╔══
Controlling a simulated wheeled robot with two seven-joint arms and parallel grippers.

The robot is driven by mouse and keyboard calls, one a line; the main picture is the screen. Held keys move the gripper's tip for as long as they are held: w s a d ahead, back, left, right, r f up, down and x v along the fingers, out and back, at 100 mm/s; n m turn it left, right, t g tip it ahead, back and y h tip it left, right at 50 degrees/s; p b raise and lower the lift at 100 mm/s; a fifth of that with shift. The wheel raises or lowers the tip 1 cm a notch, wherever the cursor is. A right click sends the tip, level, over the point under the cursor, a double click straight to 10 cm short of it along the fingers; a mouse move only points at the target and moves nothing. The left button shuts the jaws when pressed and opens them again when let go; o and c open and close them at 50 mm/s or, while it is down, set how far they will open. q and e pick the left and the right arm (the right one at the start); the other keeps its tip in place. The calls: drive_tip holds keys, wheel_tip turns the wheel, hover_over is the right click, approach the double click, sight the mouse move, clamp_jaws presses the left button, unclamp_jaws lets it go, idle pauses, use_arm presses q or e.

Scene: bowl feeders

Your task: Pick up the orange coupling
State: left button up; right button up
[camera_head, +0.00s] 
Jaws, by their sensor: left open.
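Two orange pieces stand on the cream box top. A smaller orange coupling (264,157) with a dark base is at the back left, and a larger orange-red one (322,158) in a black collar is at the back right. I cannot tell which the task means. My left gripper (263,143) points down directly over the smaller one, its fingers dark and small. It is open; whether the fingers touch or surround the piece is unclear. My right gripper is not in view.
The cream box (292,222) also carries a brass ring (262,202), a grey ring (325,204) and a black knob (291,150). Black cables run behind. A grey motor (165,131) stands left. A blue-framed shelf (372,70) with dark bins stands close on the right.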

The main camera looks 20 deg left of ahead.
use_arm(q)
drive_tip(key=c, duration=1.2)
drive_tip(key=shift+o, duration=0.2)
╚══
Go through the material above line by line and copy it exactly.

ANSWER BELOW
Controlling a simulated wheeled robot with two seven-joint arms and parallel grippers.

The robot is driven by mouse and keyboard calls, one a line; the main picture is the screen. Held keys move the gripper's tip for as long as they are held: w s a d ahead, back, left, right, r f up, down and x v along the fingers, out and back, at 100 mm/s; n m turn it left, right, t g tip it ahead, back and y h tip it left, right at 50 degrees/s; p b raise and lower the lift at 100 mm/s; a fifth of that with shift. The wheel raises or lowers the tip 1 cm a notch, wherever the cursor is. A right click sends the tip, level, over the point under the cursor, a double click straight to 10 cm short of it along the fingers; a mouse move only points at the target and moves nothing. The left button shuts the jaws when pressed and opens them again when let go; o and c open and close them at 50 mm/s or, while it is down, set how far they will open. q and e pick the left and the right arm (the right one at the start); the other keeps its tip in place. The calls: drive_tip holds keys, wheel_tip turns the wheel, hover_over is the right click, approach the double click, sight the mouse move, clamp_jaws presses the left button, unclamp_jaws lets it go, idle pauses, use_arm presses q or e.

Scene: bowl feeders

Your task: Pick up the orange coupling
State: left button up; right button up
[camera_head, +0.00s] 
Jaws, by their sensor: left open.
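Two orange pieces stand on the cream box top. A smaller orange coupling (264,157) with a dark base is at the back left, and a larger orange-red one (322,158) in a black collar is at the back right. I cannot tell which the task means. My left gripper (263,143) points down directly over the smaller one, its fingers dark and small. It is open; whether the fingers touch or surround the piece is unclear. My right gripper is not in view.
The cream box (292,222) also carries a brass ring (262,202), a grey ring (325,204) and a black knob (291,150). Black cables run behind. A grey motor (165,131) stands left. A blue-framed shelf (372,70) with dark bins stands close on the right.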

The main camera looks 20 deg left of ahead.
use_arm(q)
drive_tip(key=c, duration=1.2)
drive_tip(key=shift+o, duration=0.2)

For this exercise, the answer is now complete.